AIM OF THE EXERCISE: Extract the final stretch of the data: the line that contains "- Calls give" and every line after it, unaltered, and no other lines.

DATASET EXCERPT:
■ ■ ■
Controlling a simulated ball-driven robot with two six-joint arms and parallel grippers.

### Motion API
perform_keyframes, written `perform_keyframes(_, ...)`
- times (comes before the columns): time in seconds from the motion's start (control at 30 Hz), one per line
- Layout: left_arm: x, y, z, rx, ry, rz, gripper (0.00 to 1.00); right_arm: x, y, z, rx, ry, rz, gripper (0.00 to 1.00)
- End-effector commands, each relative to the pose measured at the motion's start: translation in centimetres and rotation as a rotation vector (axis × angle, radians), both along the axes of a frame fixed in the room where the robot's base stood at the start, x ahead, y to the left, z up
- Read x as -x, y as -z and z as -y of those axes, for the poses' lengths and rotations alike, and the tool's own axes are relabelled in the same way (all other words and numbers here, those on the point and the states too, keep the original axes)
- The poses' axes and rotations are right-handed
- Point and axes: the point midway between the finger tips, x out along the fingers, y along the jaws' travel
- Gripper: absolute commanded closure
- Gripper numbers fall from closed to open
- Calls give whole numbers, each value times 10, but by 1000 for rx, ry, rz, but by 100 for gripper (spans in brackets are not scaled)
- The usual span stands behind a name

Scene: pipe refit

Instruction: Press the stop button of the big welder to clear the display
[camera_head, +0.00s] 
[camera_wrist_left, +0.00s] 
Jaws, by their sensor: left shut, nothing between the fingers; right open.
■ ■ ■
WRITTEN ANSWER:
- Calls give whole numbers, each value times 10, but by 1000 for rx, ry, rz, but by 100 for gripper (spans in brackets are not scaled)
- The usual span stands behind a name

Scene: pipe refit

Instruction: Press the stop button of the big welder to clear the display
[camera_head, +0.00s] 
[camera_wrist_left, +0.00s] 
Jaws, by their sensor: left shut, nothing between the fingers; right open.

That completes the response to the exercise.